--- BEGIN ---

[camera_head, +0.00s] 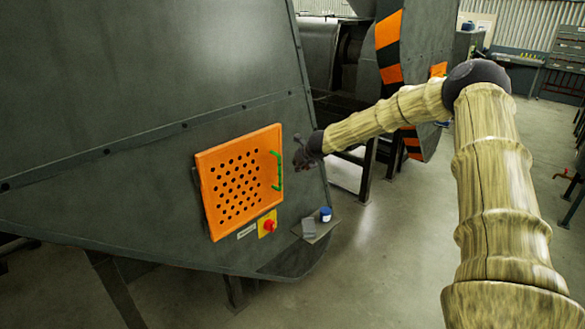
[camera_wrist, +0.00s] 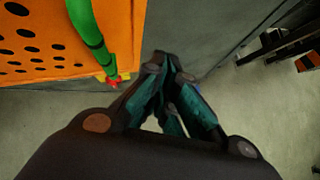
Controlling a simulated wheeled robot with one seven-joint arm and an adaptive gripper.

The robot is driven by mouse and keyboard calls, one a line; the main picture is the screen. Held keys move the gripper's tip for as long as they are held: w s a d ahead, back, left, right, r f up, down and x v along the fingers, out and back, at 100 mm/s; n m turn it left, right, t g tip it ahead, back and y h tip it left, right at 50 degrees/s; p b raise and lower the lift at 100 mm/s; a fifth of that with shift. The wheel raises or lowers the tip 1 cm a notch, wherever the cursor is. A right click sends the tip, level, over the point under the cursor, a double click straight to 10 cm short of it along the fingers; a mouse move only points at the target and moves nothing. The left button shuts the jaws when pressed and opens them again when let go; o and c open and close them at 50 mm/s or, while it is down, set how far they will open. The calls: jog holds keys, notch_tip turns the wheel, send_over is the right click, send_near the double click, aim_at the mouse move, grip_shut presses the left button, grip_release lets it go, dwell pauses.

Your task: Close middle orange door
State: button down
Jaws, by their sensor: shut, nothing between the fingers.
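The orange door (camera_head: 239,180), a perforated panel with a green handle (camera_head: 276,170), is on the side of the grey machine. It looks nearly flush with the machine, with a dark edge showing at its left; I cannot tell whether it is fully closed. My gripper (camera_head: 299,158) is just right of the handle, close to the machine's wall. In the wrist view the door (camera_wrist: 50,40) and handle (camera_wrist: 90,35) are at the upper left. My gripper (camera_wrist: 165,65) is shut and empty there, beside the door's edge and apart from the handle.
A red knob on a yellow plate (camera_head: 267,226) is below the door. A small shelf (camera_head: 316,230) with a blue jar (camera_head: 325,214) and a grey block (camera_head: 308,228) is lower right. The floor (camera_head: 400,250) right of the machine is open.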

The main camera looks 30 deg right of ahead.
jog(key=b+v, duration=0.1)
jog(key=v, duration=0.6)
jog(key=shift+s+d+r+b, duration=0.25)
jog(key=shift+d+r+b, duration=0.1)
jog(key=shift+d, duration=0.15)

--- END ---

**Directive:**
Every line of the listing that holds "button" should be found and copied.

**Correct answer:**
The robot is driven by mouse and keyboard calls, one a line; the main picture is the screen. Held keys move the gripper's tip for as long as they are held: w s a d ahead, back, left, right, r f up, down and x v along the fingers, out and back, at 100 mm/s; n m turn it left, right, t g tip it ahead, back and y h tip it left, right at 50 degrees/s; p b raise and lower the lift at 100 mm/s; a fifth of that with shift. The wheel raises or lowers the tip 1 cm a notch, wherever the cursor is. A right click sends the tip, level, over the point under the cursor, a double click straight to 10 cm short of it along the fingers; a mouse move only points at the target and moves nothing. The left button shuts the jaws when pressed and opens them again when let go; o and c open and close them at 50 mm/s or, while it is down, set how far they will open. The calls: jog holds keys, notch_tip turns the wheel, send_over is the right click, send_near the double click, aim_at the mouse move, grip_shut presses the left button, grip_release lets it go, dwell pauses.
State: button down

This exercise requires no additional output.